The Navajo’s pressurization system was designed for tall flight and, for that reason, Piper inflated the cabin to a stout 5.5 psi (the same differential used a dozen years later on the Malibu). This allows a cabin altitude of 5000 feet at an actual 20,000 feet and a 10,000-foot cabin at 28,000 feet. The system is fairly simple and works just fine in the auto mode, providing a cabin rate of climb equal to about one-third of the airplane’s actual ascent. Yet, if you feel you absolutely must exercise command and control, you can manually run the cabin rate of climb at any setting between 100 and 1000 fpm.
Environmental systems become exponentially more important in any aircraft designed to operate at potentially hostile altitudes, and the P-Navajo’s heater is critical to flight safety above 10,000 feet. Since most of the type are rarely flown at cruise below 15,000 feet, the heater has to work well on practically every flight. Williams favors the flight levels whenever possible, and everything on his Piper works all the time. The heater is a 35,000 BTU Janitrol gas unit that keeps even a large cabin warm and comfortable. When an airplane’s level of sophistication reaches that of the P-Navajo, keeping everything running at the same time can become a problem, but JA Air is apparently up to the challenge.
For those pilots trained to avoid grossly oversquare settings, the Pressurized Navajo’s cruise power combinations are a little startling. How comfortable does 36 inches and 1700 rpm sound? That’s Williams’ favorite setting at about 70 percent power, burning around 50 gph. These are geared, turbocharged engines, however, and you’re looking at prop rpm, not engine rpm. Add half the tach reading to the indicated rpm and you’ll be close to engine rpm. That means 1700 rpm translates to 2550 engine rpm, a much more agreeable number. At 1700 revolutions up at 17,000 to 18,000 feet, those huge, 93-inch-diameter, three-blade props develop tip speeds of nearly Mach 0.7. Driving the blades much faster would cause them to lose efficiency.
The P-Navajo seems to do its best work in the lower 20 flight levels, and Williams usually files for an altitude between 20,000 and 25,000 feet, though he’s had the aircraft as high as 28,000 feet. “I can usually count on a cruise speed of about 220 knots at 23,000 with the Victor engines, which is at least 10 knots quicker than I used to cruise before the overhaul,” he explains. “My typical block speeds for two- or three-hour trips now run consistently over 200 knots, usually 205 to 210. Victor claims the major advantage of the resin coating on the Black Edition engines is better cooling, and I believe it. So far, I haven’t had any heating problems.”
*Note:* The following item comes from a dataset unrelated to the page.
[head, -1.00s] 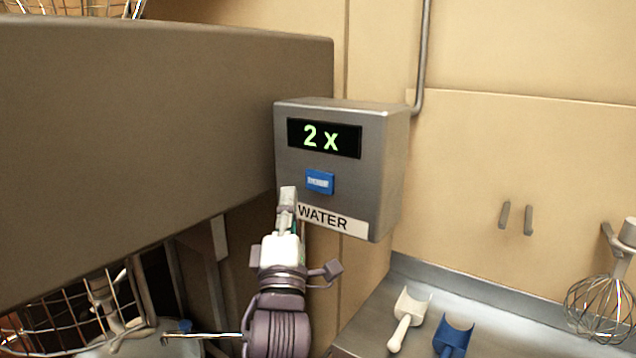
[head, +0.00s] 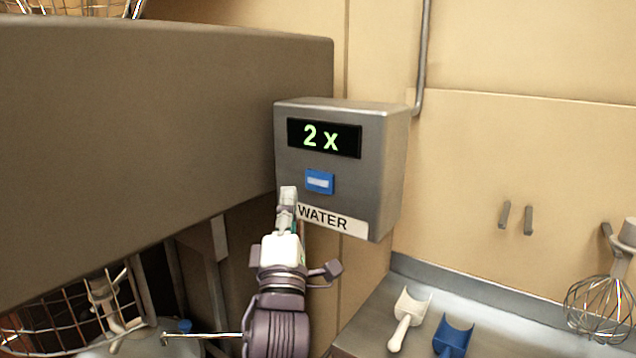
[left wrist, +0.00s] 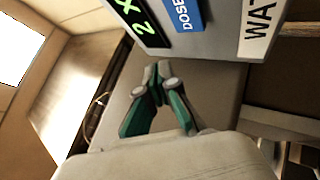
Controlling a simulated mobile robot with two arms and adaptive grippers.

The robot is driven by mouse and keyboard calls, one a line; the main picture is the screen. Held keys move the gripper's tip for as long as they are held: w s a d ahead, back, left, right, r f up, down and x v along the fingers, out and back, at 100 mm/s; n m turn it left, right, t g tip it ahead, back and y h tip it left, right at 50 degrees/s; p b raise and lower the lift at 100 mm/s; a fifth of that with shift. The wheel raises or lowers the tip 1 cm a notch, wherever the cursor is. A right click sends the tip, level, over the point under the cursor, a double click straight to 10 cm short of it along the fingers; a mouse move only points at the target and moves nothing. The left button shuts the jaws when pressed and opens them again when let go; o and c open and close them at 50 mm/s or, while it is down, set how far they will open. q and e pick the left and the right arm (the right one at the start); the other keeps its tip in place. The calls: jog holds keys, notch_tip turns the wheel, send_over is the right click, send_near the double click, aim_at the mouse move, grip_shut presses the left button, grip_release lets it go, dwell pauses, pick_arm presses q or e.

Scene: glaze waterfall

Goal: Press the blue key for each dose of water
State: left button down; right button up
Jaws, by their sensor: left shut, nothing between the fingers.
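The grey water box (head: 388,160) hangs on the wall, with a dark display (head: 323,138) reading "2 x" in green. The blue key (head: 319,181) is on its front below the display, above a white WATER label (head: 330,219). In the left wrist view the blue key (left wrist: 183,14) shows part of its lettering, "DOSE". My left gripper (head: 288,192) is shut and empty. In the head view its tips are just below and left of the key; in the wrist view they look apart from it. My right gripper is not in view.
A large grey-brown housing (head: 160,120) fills the left, with a wire guard (head: 60,318) below it. A steel counter (head: 375,318) at lower right holds a white scoop (head: 408,318) and a blue scoop (head: 453,338). A whisk (head: 600,305) hangs at right.

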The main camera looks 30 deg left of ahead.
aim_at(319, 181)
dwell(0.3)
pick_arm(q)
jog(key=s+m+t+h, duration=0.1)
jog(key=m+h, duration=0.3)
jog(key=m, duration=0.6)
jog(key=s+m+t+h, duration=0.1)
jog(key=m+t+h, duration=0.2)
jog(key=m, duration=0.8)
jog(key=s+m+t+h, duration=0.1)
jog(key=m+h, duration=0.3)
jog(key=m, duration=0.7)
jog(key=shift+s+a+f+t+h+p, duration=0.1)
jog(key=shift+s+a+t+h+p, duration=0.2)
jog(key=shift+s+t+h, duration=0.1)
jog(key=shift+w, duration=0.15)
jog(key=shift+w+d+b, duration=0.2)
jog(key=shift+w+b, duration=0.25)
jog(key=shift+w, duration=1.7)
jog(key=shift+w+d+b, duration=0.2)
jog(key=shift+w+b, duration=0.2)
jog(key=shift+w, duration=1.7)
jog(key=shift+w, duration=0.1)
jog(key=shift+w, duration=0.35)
Another plus of the new mills, according to Williams, is the phenomenal smoothness. “I carry many passengers who are used to the low noise level and smooth ride of business jets, and they automatically expect a prop airplane to be loud with plenty of vibration,” he says. “They’re nearly always surprised at how quiet and smooth the P-Navajo is.”
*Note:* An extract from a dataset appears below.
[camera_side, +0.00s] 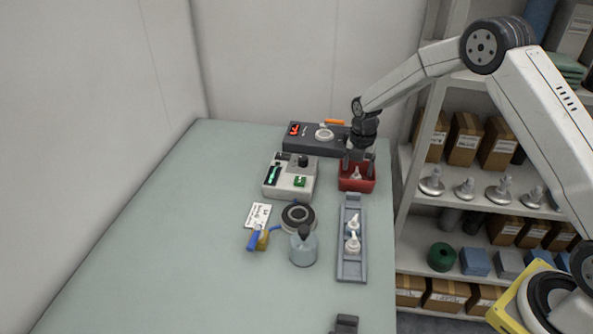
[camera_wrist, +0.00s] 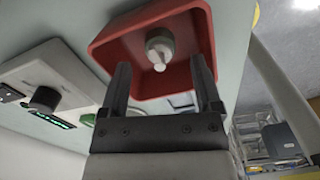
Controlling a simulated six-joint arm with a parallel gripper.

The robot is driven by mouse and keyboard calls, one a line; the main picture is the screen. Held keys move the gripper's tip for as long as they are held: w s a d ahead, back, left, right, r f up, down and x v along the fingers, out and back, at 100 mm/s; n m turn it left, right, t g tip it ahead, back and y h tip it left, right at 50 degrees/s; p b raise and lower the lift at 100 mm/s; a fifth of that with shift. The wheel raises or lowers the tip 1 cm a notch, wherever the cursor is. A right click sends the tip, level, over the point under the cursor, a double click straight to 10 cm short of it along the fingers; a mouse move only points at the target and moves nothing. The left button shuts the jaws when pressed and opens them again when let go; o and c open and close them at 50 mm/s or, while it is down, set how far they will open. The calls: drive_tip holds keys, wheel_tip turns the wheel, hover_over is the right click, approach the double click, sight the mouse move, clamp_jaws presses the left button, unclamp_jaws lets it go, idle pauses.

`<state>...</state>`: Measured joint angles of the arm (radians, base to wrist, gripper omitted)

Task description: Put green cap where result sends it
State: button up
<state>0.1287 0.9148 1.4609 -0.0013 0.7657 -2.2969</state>
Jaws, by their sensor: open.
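A red bin (camera_side: 357,185) stands at the right edge of the table. A pale capped piece with a nozzle (camera_wrist: 160,46) sits inside it; I see no clear green on it. My gripper (camera_wrist: 160,62) is open over the bin, fingers pointing down, with the pale piece just beyond and between the fingertips. They appear apart from it. A light grey tester (camera_side: 283,185) has a lit green display (camera_side: 273,174), a black knob and a green patch (camera_side: 300,181); I cannot read a result. A grey tray (camera_side: 352,265) holds pale nozzle pieces (camera_side: 353,243), one with a blue part.
The left table is clear. Shelves stand right.

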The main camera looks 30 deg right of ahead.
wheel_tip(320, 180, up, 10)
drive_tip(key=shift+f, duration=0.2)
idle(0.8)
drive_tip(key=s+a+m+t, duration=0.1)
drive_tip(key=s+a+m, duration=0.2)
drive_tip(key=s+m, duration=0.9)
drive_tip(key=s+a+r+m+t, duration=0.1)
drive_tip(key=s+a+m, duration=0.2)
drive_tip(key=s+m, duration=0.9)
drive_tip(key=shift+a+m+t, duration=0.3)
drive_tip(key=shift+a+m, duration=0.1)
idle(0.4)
As with many other older cabin-class twins, the total expense of owning a P-Navajo isn’t reflected in the price of admission. Even the very last 1977-model Pressurized Navajos are listed in Aircraft Bluebook at about $155,000 used. A totally unscientific check of Trade-A-Plane revealed a half-dozen of the machines for sale, none more than $100,000. Maintenance cost and operating expenses are the real keys to the bottom-line price. “If you’re going to own an aircraft like this, you have to stay ahead of the potential problems,” Williams suggests. “Preventive maintenance is a must if you hope to minimize downtime.”
High-maintenance or not, Guy Williams is sold on his Pressurized Navajo. There may be better piston twins available for the corporate mission, but don’t ask Williams to name one.
Specifications & Performance – 1976 Piper Pressurized Navajo
All specs and performance numbers are drawn from official sources, often the aircraft flight manual or the manufacturer’s web site. On used aircraft, common sources of information are Jane’s All-The-World’s Aircraft or Penton’s Aircraft Bluebook Price Digest.
Used Price: $155,000
Engine make/model: Lyc TOGO-541-E1A
Horsepower@altitude: 425 @ 20,000
Horsepower on takeoff: 425
TBO – hours: 1200
Fuel type: 100LL
Propeller: 3 bl. CS
Landing gear type: Tri/Retr
Gross weight (lbs): 7800
Std empty weight (lbs): 5044
Useful load – std (lbs): 2756
Usable fuel – std (gal/lbs): 236/1416
Payload – full std fuel (lbs): 1340
Wingspan: 40’ 7”
Overall length: 34’ 5”
Height: 14’ 3”
Wing area (sq ft): 228.7
Wing loading (lbs/sq ft): 34.1
Power loading (lbs/hp): 9.2
Wheel size: 6.00 x 6
Seating capacity: 7
Cabin doors: 1
Cabin width (in): 50
Cabin height (in): 50
Cruise speed (kts): 75% 220
Fuel Consumption (gph): 75% 58
Best rate of climb, SL (fpm): 1740
S/E rate of climb, SL (fpm): 240
Maximum Operating Altitude (ft): 28,000
S/E Service Ceiling (ft): 12,100
Stall – Vso (kts): 73
TO ground roll (ft): 1440
TO over 50 ft (ft): 2200
Ldg ground roll (ft): 1370
Ldg over 50 ft (ft): 2700